Tandis que la plupart des évolutions positives sont souvent oubliées en partie par le traitement médiatique : l’accès à des formations plus longues, les progrès de la médecine, les apports positifs des nouvelles technologies de l’information et, plus généralement du progrès scientifique, etc.
L’inquiétude de la société a des causes objectives une période de stagnation suit une période de crise, mais dont le traitement médiatique et les discours politiques renforcent les effets.
Ces inquiétudes sont plus présentes dans l’esprit d’une part des jeunes. Ils sont plus sensibles à la prospective à long terme. Les prévisions pour 2050, c’est-à-dire dans 34 ans, ne pèsent effectivement pas le même poids pas le même sens pour un jeune de 15 ans et pour un individu de 60 ans. Le phénomène est amplifié par le caractère forcément incertain des prévisions à l’horizon 2050 dans un contexte d’accélération rapide des évolutions démographiques, technologiques, scientifiques, économiques…
DES JEUNES EXPRIMENT DES DEMANDES CORRESPONDANT A DE VRAIS PROBLÈMES
La première demande, formulée par des jeunes de moins de 25 ans, porte sur l’accès à un système d’aide sociale à la sortie des études, à l’image du Revenu de Solidarité Active (RSA) ouvert aux plus de 25 ans. L’allongement de la durée des études et l’élévation de l’âge moyen sorti du système éducatif s’accompagne de l’accroissement de la demande d’autonomie de jeunes sortants plus âgés de l’enseignement supérieur.
En second lieu, l’aspiration des jeunes à de bonnes conditions d’entrée dans la vie active concerne la nature des emplois : un poste, une fonction, un contrat de travail durable, un niveau de rémunération, des perspectives professionnelles, etc. La plupart des jeunes recherchent avant tout un emploi qui les intéresse (en rapport ou non avec leurs études).
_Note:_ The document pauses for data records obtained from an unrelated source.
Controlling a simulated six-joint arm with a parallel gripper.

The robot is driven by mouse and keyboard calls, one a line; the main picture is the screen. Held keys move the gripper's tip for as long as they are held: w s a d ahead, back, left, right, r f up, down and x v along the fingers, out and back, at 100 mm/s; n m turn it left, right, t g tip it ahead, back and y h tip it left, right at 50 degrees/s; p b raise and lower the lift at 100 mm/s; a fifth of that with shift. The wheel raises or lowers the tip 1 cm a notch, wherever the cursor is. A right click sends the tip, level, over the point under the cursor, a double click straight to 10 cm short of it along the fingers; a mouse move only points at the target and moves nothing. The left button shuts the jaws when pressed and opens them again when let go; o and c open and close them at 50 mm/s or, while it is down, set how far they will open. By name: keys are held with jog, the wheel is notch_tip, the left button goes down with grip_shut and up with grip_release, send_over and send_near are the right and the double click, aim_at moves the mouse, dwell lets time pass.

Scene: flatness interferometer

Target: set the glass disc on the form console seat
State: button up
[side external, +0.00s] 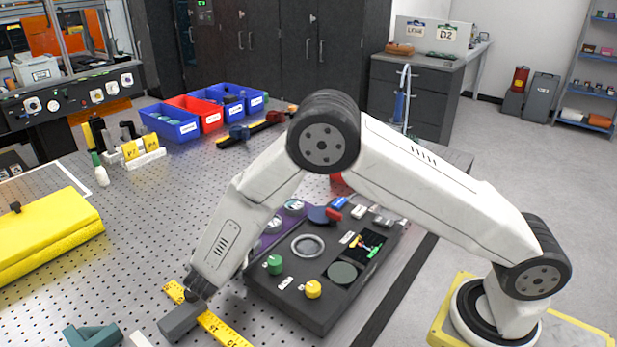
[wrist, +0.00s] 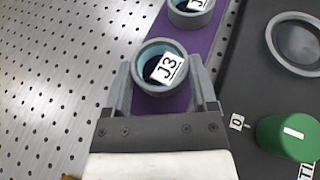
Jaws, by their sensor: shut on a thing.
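A round grey-rimmed piece with a teal inner wall and a J3 label, apparently the glass disc (wrist: 150,82), is between the fingers of my gripper (wrist: 165,88) in the wrist view. My gripper is shut on it, with a finger on each side. It is over the purple strip (wrist: 206,50); I cannot tell whether it is lifted. The dark console (side external: 320,312) lies to the right of the strip. Its round grey ring seat (side external: 307,246) looks empty, and it also shows in the wrist view (wrist: 272,42). My forearm hides the held piece in the side view.
A similar labelled round piece (wrist: 190,14) sits farther along the strip. A green knob (wrist: 288,138) and yellow knob (side external: 313,289) stand up from the console. A yellow ruler (side external: 222,331) lies near my wrist. Perforated table surface (wrist: 60,70) left of the strip is clear.

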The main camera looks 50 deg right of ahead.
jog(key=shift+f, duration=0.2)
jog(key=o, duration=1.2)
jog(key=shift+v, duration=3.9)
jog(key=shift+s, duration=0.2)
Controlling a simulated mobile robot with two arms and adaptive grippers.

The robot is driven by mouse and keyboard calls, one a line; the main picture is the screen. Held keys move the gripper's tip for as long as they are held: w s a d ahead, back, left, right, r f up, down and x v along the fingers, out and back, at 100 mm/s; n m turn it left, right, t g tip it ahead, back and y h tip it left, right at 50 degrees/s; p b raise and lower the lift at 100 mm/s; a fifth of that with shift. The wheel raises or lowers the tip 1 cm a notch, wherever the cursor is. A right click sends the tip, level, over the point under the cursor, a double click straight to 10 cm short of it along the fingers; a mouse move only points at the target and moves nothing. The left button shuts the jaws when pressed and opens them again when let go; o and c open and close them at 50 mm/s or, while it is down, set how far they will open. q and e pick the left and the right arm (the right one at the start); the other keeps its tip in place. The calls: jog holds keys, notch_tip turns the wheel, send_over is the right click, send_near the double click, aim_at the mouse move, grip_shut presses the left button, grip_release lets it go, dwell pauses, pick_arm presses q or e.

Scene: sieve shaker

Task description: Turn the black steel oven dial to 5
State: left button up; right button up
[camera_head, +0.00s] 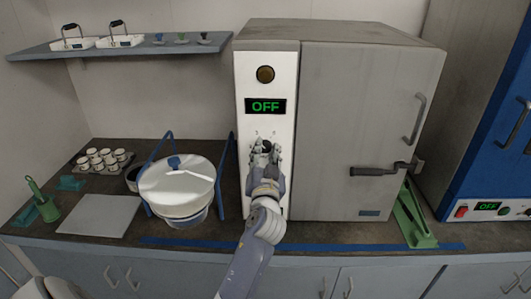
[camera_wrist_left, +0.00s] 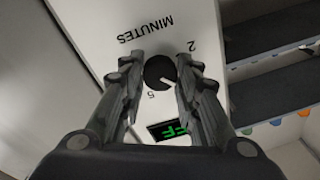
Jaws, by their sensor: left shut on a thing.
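The black oven dial (camera_wrist_left: 158,71) is on the white control panel (camera_head: 286,65) of the grey oven (camera_head: 350,90). In the left wrist view the panel appears upside down, with "MINUTES", a 2 and a 5 printed around the dial. The dial's pale pointer mark appears to lie between the 5 and the 2. My left gripper (camera_head: 266,150) is at the panel, below the display, its fingers (camera_wrist_left: 160,70) on either side of the dial and shut on it. The fingers mostly hide the dial in the head view. The green display (camera_head: 265,106) reads OFF. My right gripper is not in view.
Left of the oven are a white round pan (camera_head: 178,187) by a blue frame (camera_head: 232,165), a grey plate (camera_head: 100,215) and several small cups (camera_head: 103,158). A green tool (camera_head: 413,220) stands at the oven's right. A shelf (camera_head: 120,48) hangs above left.

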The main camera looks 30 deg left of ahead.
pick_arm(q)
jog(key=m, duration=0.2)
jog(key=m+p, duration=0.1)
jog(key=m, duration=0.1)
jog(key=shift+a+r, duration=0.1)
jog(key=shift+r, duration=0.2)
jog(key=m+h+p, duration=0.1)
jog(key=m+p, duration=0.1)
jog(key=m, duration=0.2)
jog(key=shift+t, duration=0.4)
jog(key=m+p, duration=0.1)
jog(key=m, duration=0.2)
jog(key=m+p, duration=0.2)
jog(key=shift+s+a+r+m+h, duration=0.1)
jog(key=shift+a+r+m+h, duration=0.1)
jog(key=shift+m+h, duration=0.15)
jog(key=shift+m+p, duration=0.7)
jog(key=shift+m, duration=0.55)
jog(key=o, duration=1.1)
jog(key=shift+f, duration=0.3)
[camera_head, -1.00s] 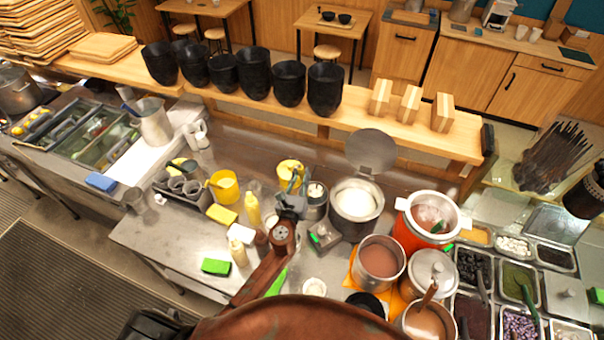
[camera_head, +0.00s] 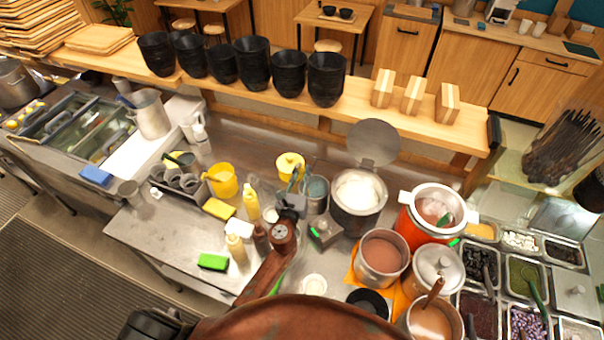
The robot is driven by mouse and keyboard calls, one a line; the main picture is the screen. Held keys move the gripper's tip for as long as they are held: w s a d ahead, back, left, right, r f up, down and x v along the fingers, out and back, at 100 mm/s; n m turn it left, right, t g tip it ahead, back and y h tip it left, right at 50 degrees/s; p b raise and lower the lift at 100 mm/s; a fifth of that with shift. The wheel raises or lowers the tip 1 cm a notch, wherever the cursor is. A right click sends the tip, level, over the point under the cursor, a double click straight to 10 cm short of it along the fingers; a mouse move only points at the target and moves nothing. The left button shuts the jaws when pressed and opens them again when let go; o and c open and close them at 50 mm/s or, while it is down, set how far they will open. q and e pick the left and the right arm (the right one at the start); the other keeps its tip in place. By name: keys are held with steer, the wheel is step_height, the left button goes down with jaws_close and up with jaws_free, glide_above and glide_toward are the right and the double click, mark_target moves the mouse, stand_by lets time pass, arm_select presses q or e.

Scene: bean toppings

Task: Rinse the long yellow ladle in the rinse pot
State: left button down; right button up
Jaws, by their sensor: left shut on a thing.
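My left gripper (camera_head: 294,184) is in the middle of the counter, at the end of the reddish-brown arm. It is shut on a thing that the gripper itself mostly hides. I cannot clearly make out the long yellow ladle. A small round metal pot (camera_head: 317,194), perhaps the rinse pot, stands open just right of the gripper, with a grey-blue inside. A round yellow thing (camera_head: 290,161) is just behind the gripper; I cannot tell if it is a container or part of a ladle. My right gripper is not in view.
A large pot (camera_head: 342,212) with a raised lid and an orange-red cooker (camera_head: 408,228) stand to the right. A yellow sponge (camera_head: 219,209), a yellow bottle (camera_head: 251,202) and a yellow pot (camera_head: 223,183) are left. The counter's front left is mostly clear around a green sponge (camera_head: 213,262).

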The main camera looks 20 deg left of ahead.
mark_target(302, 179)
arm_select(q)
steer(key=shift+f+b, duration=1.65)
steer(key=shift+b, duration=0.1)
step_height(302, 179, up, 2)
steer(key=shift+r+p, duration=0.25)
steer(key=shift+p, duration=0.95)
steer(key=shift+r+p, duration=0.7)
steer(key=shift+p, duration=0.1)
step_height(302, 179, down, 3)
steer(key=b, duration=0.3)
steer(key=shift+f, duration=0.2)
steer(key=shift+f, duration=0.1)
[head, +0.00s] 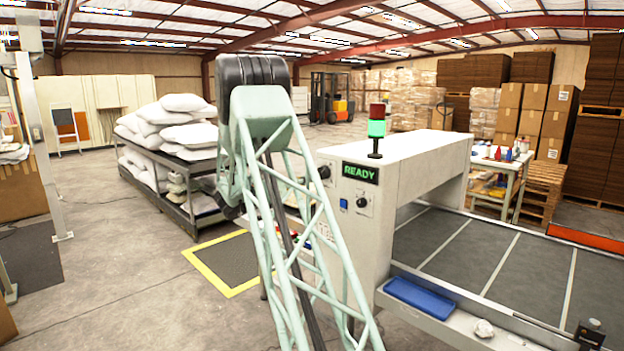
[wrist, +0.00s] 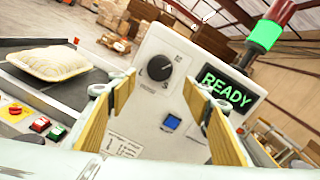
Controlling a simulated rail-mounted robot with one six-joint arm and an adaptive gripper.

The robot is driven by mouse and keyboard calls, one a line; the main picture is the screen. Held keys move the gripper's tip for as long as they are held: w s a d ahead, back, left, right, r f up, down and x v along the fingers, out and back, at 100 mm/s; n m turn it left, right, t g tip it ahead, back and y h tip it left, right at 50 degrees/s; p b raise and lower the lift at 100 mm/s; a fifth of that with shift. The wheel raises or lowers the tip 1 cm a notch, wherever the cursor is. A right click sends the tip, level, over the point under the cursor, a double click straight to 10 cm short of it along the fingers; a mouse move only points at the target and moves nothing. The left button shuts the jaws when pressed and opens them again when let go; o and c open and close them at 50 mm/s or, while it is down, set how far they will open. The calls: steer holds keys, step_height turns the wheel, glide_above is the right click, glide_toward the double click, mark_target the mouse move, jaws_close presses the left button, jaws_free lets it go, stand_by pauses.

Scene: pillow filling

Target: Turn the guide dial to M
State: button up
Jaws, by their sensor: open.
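The guide dial (wrist: 159,72) is a round black knob on the pale machine panel (wrist: 145,115), with small letters around it. An L shows at its left and an S at its lower right. Its exact pointer direction is too small to read. The same knob appears left of the READY display in the head view (head: 324,172). My gripper (wrist: 159,82) is open in the wrist view, its two tan fingers on either side of the dial, with no visible contact. Depth to the panel is hard to judge. In the head view my arm hides the gripper.
A green READY display (wrist: 227,91), a blue button (wrist: 172,122) and a lit signal tower (wrist: 267,32) are close by. A second knob (head: 362,202) sits below the display. A pillow (wrist: 50,62) lies on the belt at left. Red and green buttons (wrist: 40,124) sit lower left.

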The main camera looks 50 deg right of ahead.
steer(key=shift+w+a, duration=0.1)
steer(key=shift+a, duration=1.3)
Sur ce plan, les jeunes se trouvent dans des situations bien différentes :
- Une part des jeunes (15%) n’obtient aucun diplôme, ou seulement le brevet des collèges.
- Une seconde catégorie de jeunes, importante en effectifs (60%), valide des diplômes et occupe des emplois en rapport, à tous les niveaux d’études, du CAP au doctorat, dans les fonctions publiques ou le secteur privé.
- Enfin, des 25 % des jeunes n’achèvent pas les cursus de formations dans lesquels ils se sont engagés (échec en licence ou en master par exemple), Ils n’accèdent pas à l’emploi recherché[3], dans la mesure où ils ont un projet professionnel en tête. Les effectifs de cette troisième catégorie ont tendance à augmenter quantitativement avec un mouvement de prolongation sans précaution des études supérieures[4].
La politique publique de prolongation des études conduit à une distorsion entre le niveau des diplômes délivrés, chaque année plus élevé, et les emplois proposés qui n’évoluent que lentement. La tendance est bien à la hausse des niveaux de qualification requis lors des embauches, mais cette évolution reste progressive.
Le débat sur la responsabilité respective de la politique éducative et des choix de recrutement des entreprises reste vif. Force est de constater, que l’absence de relations suffisantes entre éducation et monde du travail est bien regrettable…
La recherche d’une adéquation entre les formations et les emplois proposés aux primo-demandeurs d’emploi reste insuffisante.
[1] Une certaine concurrence règne entre les emplois d’avenir, les contrats d’apprentissage, les formations initiales avec stages et toutes les autres formules mises en place successivement.
[2] Le taux de poursuite d’études (plus de 77% de bacheliers dans une classe d’âge) apporte une satisfaction aux jeunes et à leur famille, l’insatisfaction arrive ensuite dans la mesure où une part des jeunes concernés n’ont pas le niveau pour valider des diplômes d’enseignement supérieur et deviennent des « décrocheurs ».
[3] Un emploi en phase avec son diplôme, ou du moins ce pourquoi le diplôme a été « vendu » c’est-à-dire les emplois sur lequel il était censé déboucher dans la présentation faites par les services d’orientation ou les établissements
[4] L’insatisfaction remplace alors la satisfaction ressentie durant la période précédente caractérisée par la poursuite des études, l’agrément de la vie étudiante, une certaine autonomisation vis-à-vis de la famille, etc.